Architecture moderne et lieu d’exception pour l’époque
C’était, en ces années 1960, la grande vogue des nouveaux édifices baptisés «palais» : des fêtes, des congrès, des sports, des festivals, etc… Gérard Yvon, maire de Vendôme et député de Loir-et-Cher de 1953 à 1970 fut l’initiateur du projet de conception de cet édifice municipal. Le quartier des Rottes venait juste de sortir de terre et ces grandes salles polyvalentes de nouvelle génération n’existaient pas encore, du moins en Loir-et-Cher.

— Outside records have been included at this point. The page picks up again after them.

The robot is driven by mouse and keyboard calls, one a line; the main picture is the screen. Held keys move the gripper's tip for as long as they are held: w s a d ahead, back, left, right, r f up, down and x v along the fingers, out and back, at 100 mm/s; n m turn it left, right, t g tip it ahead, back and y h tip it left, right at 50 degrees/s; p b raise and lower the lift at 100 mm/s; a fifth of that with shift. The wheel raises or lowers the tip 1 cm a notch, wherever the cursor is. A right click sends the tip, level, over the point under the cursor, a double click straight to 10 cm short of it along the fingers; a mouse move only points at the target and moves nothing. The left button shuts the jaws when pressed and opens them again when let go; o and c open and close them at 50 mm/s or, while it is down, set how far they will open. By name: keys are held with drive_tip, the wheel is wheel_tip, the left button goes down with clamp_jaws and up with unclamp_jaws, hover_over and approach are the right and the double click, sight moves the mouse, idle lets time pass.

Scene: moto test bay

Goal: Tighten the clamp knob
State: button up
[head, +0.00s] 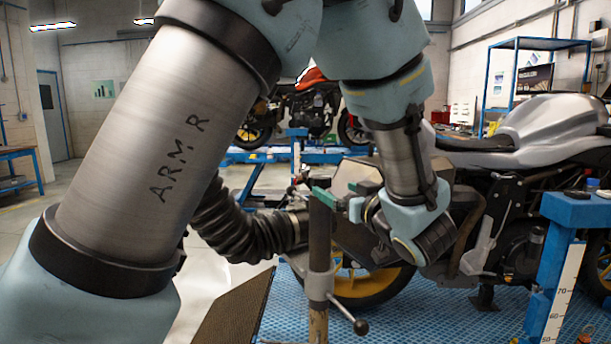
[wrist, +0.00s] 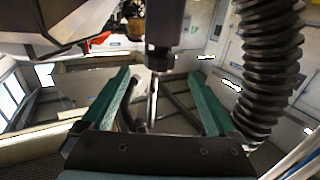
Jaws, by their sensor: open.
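An upright post (head: 319,238) stands in front of the motorcycle in the head view. A grey collar (head: 320,286) sits low on it, with a short lever ending in a dark round clamp knob (head: 360,327). My gripper (head: 340,194) is at the post's upper end, well above that knob. In the wrist view its two green fingers (wrist: 158,76) are spread apart. A grey cylinder with a dark collar (wrist: 160,58) and a thin rod shows between them. I cannot tell whether the fingers touch it. The knob is not clearly seen in the wrist view.
A black ribbed hose (head: 242,228) runs to the left of the post and shows at the right in the wrist view (wrist: 268,70). A silver motorcycle (head: 565,130) stands behind on a blue grated platform (head: 420,318). A blue stand (head: 560,240) with a ruler is at the right.

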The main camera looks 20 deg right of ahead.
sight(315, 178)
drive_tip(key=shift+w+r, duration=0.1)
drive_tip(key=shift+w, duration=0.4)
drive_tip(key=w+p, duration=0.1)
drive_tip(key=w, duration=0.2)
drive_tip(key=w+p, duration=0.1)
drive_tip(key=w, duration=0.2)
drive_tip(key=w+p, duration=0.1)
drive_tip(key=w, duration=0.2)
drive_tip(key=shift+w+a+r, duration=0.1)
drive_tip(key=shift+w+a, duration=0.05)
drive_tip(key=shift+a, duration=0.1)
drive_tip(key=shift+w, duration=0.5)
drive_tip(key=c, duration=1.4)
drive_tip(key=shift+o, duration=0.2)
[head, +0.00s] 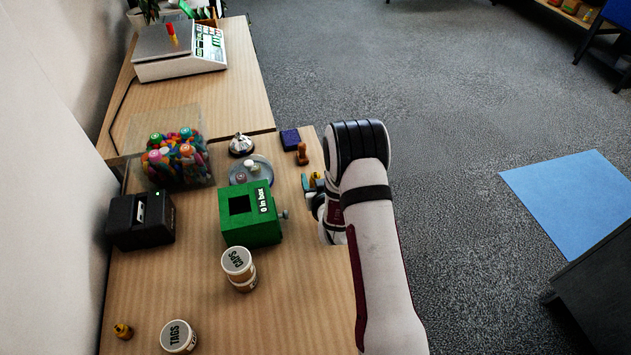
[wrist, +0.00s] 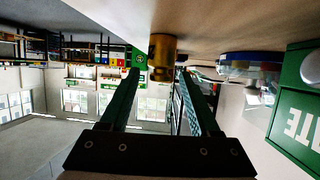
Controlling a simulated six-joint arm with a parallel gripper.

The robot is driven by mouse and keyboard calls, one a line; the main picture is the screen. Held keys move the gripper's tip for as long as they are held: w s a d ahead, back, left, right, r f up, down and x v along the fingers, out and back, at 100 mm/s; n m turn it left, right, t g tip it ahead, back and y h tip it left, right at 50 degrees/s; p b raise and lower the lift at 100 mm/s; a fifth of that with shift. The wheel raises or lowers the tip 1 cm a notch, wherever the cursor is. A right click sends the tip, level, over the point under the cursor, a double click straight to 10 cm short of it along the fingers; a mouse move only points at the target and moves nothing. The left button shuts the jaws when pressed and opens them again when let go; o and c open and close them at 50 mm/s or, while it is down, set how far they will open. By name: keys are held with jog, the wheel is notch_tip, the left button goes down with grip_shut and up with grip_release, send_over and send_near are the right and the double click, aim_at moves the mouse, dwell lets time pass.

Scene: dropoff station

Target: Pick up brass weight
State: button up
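A small brass weight (head: 316,176) stands near the table's right edge, at my gripper's fingertips, partly hidden by the gripper in the head view. In the wrist view, which is upside down, a brass cylinder (wrist: 162,52) shows straight ahead between the fingertips, with a gap on each side. My gripper (head: 311,185) is low over the table, right of the green box. Its two teal fingers (wrist: 159,76) are apart and hold nothing. A second small brass-coloured piece (head: 122,331) stands at the table's near left.
Left of my gripper are a green box (head: 235,227) with a side knob, a round dish (head: 264,176) and a bell (head: 241,145). A wooden-handled stamp (head: 302,154) and a dark blue block (head: 290,138) stand beyond. Tubs labelled CAPS (head: 237,261) and TAGS (head: 178,337) are nearer.

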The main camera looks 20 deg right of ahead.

La «Pyramide» à Romorantin-Lanthenay fut créée bien après et la «Halle aux grains» à Blois, marché couvert, fut transformée en salle de spectacle qu’en 1985. Je me souviens d’avoir croisé des élus de Blois et de Romorantin-Lanthenay venir le visiter. Gérard Yvon était bien un maire et un homme politique visionnaire !
L’époque, fin des années 50 et début des années 60 était indéniablement propice à la création d’un tel édifice polyvalent c’est-à-dire permettant toutes sortes de manifestations, du bal au théâtre en passant par des expositions ou concerts et même des conférences. Ainsi les comités (d’entreprise ou non), les nouvelles associations constituées grâce à ce nouveau lieu ou les écoles se sont rués sur le calendrier du régisseur pour utiliser cette nouvelle structure. Toute la culture pouvait s’y exprimer en rendant possible dorénavant l’accès aux expressions artistiques pour les Vendômois dans un même lieu.
Ce bâtiment était indéniablement d’avant-garde, architecture correspondante à son époque avec, extérieurement d’excellentes proportions de style cubique mis en valeur par des parterres engazonnés ou fleuris, un bassin avec jets d’eau, le tout préparé et organisé par le chef des jardiniers de la ville. Le palais des fêtes a été construit, à l’est du magnifique square Belot, au commencement des Grands-prés, une «savane» à l’époque, un delta entre la pointe que forment la rivière St Denis et le Loir. L’emplacement choisi alors pour la construction avait servi à la décharge des démolitions et gravas provenant des bâtiments du centre-ville bombardés en juin 1940. Le lieu d’implantation du Palais des fêtes a dans son voisinage, dès sa création, le camping, la baignade, (la piscine n’était alors qu’à l’état d’études, inaugurée en 1965), la caserne militaire du Centre Mobilisateur 30 du Quartier Rochambeau, les établissements de transports et déménagements Raoul, un entrepôt de céréales et quelques belles demeures.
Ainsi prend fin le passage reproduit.